=== Do this ===
Give the data below again exactly as written, without its pictures.

=== Records for the exercise ===
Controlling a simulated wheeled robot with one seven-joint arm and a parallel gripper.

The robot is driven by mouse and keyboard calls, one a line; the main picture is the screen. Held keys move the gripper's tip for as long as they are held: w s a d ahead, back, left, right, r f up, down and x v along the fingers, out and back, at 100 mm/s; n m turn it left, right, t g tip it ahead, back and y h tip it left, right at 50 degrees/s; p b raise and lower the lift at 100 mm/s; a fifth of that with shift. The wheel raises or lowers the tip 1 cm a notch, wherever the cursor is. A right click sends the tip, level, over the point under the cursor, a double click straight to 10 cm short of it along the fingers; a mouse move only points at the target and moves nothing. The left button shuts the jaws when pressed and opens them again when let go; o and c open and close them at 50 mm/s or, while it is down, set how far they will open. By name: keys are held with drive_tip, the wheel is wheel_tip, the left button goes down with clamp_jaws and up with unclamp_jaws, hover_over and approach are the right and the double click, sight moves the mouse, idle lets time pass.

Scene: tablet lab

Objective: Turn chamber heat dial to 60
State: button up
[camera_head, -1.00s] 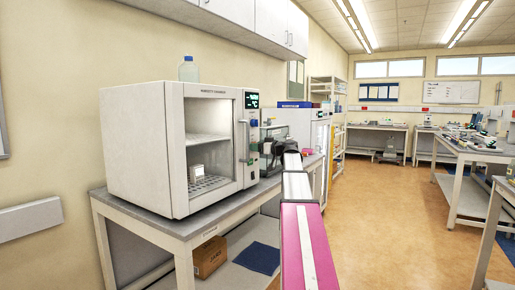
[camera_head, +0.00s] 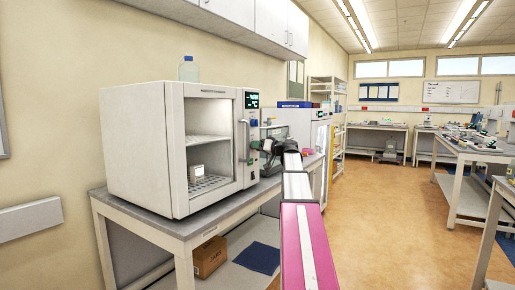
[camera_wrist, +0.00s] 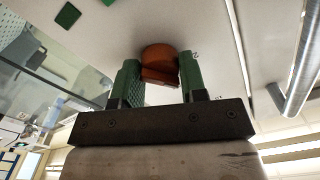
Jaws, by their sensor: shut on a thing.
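The white humidity chamber (camera_head: 133,140) stands on a bench at the left in the head view, with a lit display (camera_head: 251,100) at the top of its right-hand control panel. In the wrist view, the orange-brown dial (camera_wrist: 158,56) sticks out of the pale panel. My gripper (camera_wrist: 159,68) has its two green fingers on either side of the dial and is shut on it. In the head view, my gripper (camera_head: 257,146) is at the panel's right side and hides the dial. The dial's setting is not readable.
The chamber's glass door has a vertical handle (camera_head: 243,141) close to the panel. A small pale container (camera_head: 197,172) is inside the chamber. A bottle (camera_head: 188,69) stands on top. Green squares (camera_wrist: 67,15) show on the panel beside the dial.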

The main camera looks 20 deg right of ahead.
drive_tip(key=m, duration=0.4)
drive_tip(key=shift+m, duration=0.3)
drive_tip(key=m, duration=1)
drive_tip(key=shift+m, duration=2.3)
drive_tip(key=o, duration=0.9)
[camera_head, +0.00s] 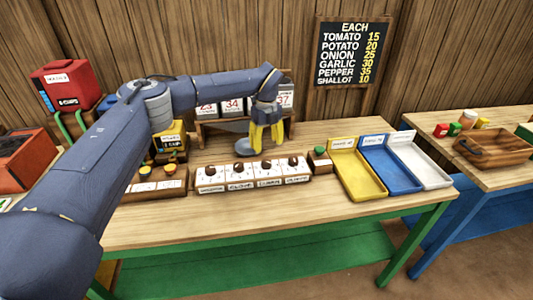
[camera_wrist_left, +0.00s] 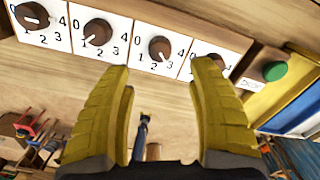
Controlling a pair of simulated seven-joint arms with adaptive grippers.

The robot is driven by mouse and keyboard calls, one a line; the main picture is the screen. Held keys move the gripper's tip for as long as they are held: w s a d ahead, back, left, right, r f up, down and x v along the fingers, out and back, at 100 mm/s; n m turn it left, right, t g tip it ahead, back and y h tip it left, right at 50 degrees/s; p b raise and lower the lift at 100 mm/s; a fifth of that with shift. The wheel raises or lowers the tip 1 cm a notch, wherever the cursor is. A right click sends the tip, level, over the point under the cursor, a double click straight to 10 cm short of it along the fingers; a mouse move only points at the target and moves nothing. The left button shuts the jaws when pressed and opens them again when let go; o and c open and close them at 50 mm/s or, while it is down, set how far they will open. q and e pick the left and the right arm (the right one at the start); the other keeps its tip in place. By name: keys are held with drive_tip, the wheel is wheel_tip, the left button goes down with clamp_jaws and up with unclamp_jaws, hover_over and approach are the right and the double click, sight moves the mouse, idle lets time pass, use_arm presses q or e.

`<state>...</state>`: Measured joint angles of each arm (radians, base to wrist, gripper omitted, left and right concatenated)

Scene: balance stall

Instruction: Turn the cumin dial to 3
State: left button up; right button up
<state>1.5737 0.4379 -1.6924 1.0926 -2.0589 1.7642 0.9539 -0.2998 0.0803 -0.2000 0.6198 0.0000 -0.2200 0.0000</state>
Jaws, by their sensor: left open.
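The dial panel (camera_head: 252,184) is a row of white plates with dark brown knobs on the table. The third plate's label looks like cumin, though the lettering is small. Its knob (camera_head: 266,165) also shows in the left wrist view (camera_wrist_left: 160,47), with 0 to 4 printed around it. My left gripper (camera_head: 265,139) has yellow fingers, open and empty, above and behind the panel.
A green button (camera_head: 320,151) on a brown box stands right of the panel. Yellow (camera_head: 346,168), blue (camera_head: 378,178) and white trays lie further right. The table front is clear.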

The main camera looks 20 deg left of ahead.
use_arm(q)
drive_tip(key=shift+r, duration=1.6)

=== Task response ===
Controlling a simulated wheeled robot with one seven-joint arm and a parallel gripper.

The robot is driven by mouse and keyboard calls, one a line; the main picture is the screen. Held keys move the gripper's tip for as long as they are held: w s a d ahead, back, left, right, r f up, down and x v along the fingers, out and back, at 100 mm/s; n m turn it left, right, t g tip it ahead, back and y h tip it left, right at 50 degrees/s; p b raise and lower the lift at 100 mm/s; a fifth of that with shift. The wheel raises or lowers the tip 1 cm a notch, wherever the cursor is. A right click sends the tip, level, over the point under the cursor, a double click straight to 10 cm short of it along the fingers; a mouse move only points at the target and moves nothing. The left button shuts the jaws when pressed and opens them again when let go; o and c open and close them at 50 mm/s or, while it is down, set how far they will open. By name: keys are held with drive_tip, the wheel is wheel_tip, the left button goes down with clamp_jaws and up with unclamp_jaws, hover_over and approach are the right and the double click, sight moves the mouse, idle lets time pass.

Scene: tablet lab

Objective: Turn chamber heat dial to 60
State: button up
[camera_head, -1.00s] 
[camera_head, +0.00s] 
[camera_wrist, +0.00s] 
Jaws, by their sensor: shut on a thing.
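The white humidity chamber (camera_head: 133,140) stands on a bench at the left in the head view, with a lit display (camera_head: 251,100) at the top of its right-hand control panel. In the wrist view, the orange-brown dial (camera_wrist: 158,56) sticks out of the pale panel. My gripper (camera_wrist: 159,68) has its two green fingers on either side of the dial and is shut on it. In the head view, my gripper (camera_head: 257,146) is at the panel's right side and hides the dial. The dial's setting is not readable.
The chamber's glass door has a vertical handle (camera_head: 243,141) close to the panel. A small pale container (camera_head: 197,172) is inside the chamber. A bottle (camera_head: 188,69) stands on top. Green squares (camera_wrist: 67,15) show on the panel beside the dial.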

The main camera looks 20 deg right of ahead.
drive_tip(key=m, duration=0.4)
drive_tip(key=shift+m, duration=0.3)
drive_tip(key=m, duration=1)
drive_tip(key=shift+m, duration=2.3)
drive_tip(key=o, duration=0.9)
[camera_head, +0.00s] 
[camera_wrist_left, +0.00s] 
Controlling a pair of simulated seven-joint arms with adaptive grippers.

The robot is driven by mouse and keyboard calls, one a line; the main picture is the screen. Held keys move the gripper's tip for as long as they are held: w s a d ahead, back, left, right, r f up, down and x v along the fingers, out and back, at 100 mm/s; n m turn it left, right, t g tip it ahead, back and y h tip it left, right at 50 degrees/s; p b raise and lower the lift at 100 mm/s; a fifth of that with shift. The wheel raises or lowers the tip 1 cm a notch, wherever the cursor is. A right click sends the tip, level, over the point under the cursor, a double click straight to 10 cm short of it along the fingers; a mouse move only points at the target and moves nothing. The left button shuts the jaws when pressed and opens them again when let go; o and c open and close them at 50 mm/s or, while it is down, set how far they will open. q and e pick the left and the right arm (the right one at the start); the other keeps its tip in place. By name: keys are held with drive_tip, the wheel is wheel_tip, the left button goes down with clamp_jaws and up with unclamp_jaws, hover_over and approach are the right and the double click, sight moves the mouse, idle lets time pass, use_arm presses q or e.

`<state>...</state>`: Measured joint angles of each arm (radians, base to wrist, gripper omitted, left and right concatenated)

Scene: balance stall

Instruction: Turn the cumin dial to 3
State: left button up; right button up
<state>1.5737 0.4379 -1.6924 1.0926 -2.0589 1.7642 0.9539 -0.2998 0.0803 -0.2000 0.6198 0.0000 -0.2200 0.0000</state>
Jaws, by their sensor: left open.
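The dial panel (camera_head: 252,184) is a row of white plates with dark brown knobs on the table. The third plate's label looks like cumin, though the lettering is small. Its knob (camera_head: 266,165) also shows in the left wrist view (camera_wrist_left: 160,47), with 0 to 4 printed around it. My left gripper (camera_head: 265,139) has yellow fingers, open and empty, above and behind the panel.
A green button (camera_head: 320,151) on a brown box stands right of the panel. Yellow (camera_head: 346,168), blue (camera_head: 378,178) and white trays lie further right. The table front is clear.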

The main camera looks 20 deg left of ahead.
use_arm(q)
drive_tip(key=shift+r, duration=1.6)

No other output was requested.